Only the number is needed: how many lines contain the word "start"?

((

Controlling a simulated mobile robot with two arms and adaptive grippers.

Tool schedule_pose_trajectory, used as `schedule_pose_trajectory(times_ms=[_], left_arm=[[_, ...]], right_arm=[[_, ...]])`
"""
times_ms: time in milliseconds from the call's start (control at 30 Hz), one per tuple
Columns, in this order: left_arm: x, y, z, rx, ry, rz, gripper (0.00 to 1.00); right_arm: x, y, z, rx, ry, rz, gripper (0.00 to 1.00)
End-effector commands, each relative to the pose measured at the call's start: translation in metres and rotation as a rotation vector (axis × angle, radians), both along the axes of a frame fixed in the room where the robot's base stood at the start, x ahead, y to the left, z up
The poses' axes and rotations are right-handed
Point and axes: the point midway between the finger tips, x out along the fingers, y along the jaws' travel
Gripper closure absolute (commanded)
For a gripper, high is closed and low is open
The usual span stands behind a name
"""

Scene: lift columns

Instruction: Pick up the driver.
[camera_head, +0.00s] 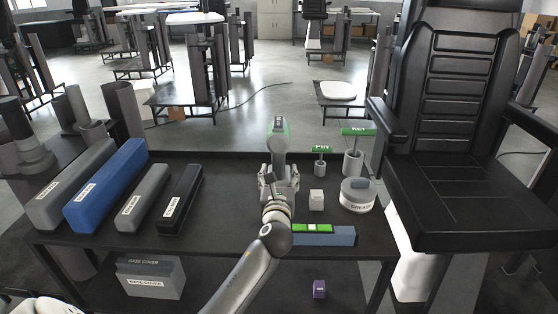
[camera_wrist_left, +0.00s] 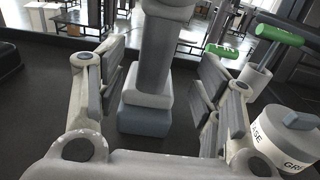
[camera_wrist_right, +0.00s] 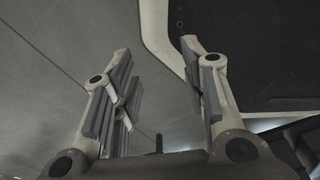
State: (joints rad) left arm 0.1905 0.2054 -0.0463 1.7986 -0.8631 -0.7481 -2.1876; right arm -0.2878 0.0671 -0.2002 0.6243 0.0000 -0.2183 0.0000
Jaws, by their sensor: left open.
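The driver (camera_head: 279,137), grey with a green part on its head, stands upright on the dark workbench. In the left wrist view its grey handle (camera_wrist_left: 158,58) rises from a wider base between my fingers. My left gripper (camera_head: 279,180) is open in front of the driver, with a finger on either side of the handle; gaps show between the fingers and the handle. In the head view my gripper hides the driver's lower part. My right gripper (camera_wrist_right: 157,58) is open and empty in the right wrist view, above the floor; it is outside the head view.
Grey and blue column pieces (camera_head: 106,186) lie at the left. A blue tray (camera_head: 343,236) is in front. A black chair (camera_head: 462,150) is at the right.

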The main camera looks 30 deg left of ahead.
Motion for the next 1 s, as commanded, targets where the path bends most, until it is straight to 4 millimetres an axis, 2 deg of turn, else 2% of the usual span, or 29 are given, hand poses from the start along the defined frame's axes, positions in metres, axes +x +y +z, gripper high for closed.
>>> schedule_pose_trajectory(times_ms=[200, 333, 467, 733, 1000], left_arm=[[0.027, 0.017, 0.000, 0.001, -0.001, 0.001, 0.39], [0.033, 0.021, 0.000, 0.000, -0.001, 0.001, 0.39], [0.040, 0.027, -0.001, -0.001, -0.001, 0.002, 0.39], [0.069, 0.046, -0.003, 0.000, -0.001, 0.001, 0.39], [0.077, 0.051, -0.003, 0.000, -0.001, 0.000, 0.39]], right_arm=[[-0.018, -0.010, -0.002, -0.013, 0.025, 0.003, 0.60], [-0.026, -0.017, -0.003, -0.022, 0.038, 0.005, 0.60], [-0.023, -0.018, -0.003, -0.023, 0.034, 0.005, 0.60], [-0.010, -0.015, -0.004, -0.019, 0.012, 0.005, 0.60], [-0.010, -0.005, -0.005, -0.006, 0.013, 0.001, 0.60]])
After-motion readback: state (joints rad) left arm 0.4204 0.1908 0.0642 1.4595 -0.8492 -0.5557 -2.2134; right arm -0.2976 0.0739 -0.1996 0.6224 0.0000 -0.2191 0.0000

))

§ **EXERCISE SOLUTION**: 3